§ **GOAL OF THE EXERCISE**: Write out exactly the lines below that run from the one containing "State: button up" through the one containing "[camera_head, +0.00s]", both included, with no other lines.

§ **GIVEN MATERIAL**:
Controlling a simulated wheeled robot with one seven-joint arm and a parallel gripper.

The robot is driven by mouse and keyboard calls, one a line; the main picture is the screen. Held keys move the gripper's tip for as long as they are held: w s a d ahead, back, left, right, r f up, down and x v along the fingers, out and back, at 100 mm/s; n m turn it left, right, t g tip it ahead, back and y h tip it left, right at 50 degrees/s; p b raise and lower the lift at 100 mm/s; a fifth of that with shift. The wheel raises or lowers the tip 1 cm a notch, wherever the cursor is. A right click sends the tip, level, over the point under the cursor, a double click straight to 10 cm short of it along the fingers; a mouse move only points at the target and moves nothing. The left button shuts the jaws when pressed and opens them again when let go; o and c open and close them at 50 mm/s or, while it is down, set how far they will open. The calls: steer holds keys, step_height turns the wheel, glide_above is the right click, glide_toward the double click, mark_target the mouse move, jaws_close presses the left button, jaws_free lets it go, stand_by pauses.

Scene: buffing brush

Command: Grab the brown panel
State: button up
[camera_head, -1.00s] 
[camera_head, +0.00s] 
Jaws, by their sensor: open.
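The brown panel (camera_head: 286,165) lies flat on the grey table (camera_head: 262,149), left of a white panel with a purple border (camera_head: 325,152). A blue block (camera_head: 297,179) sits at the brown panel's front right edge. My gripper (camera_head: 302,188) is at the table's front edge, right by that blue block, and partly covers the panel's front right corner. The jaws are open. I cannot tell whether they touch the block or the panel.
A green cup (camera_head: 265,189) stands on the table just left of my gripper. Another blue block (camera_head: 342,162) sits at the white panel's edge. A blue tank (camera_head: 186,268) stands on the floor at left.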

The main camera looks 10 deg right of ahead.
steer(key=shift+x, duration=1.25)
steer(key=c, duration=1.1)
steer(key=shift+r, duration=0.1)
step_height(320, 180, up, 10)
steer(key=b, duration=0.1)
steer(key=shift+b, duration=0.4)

§ **RESPONSE**:
State: button up
[camera_head, -1.00s] 
[camera_head, +0.00s] 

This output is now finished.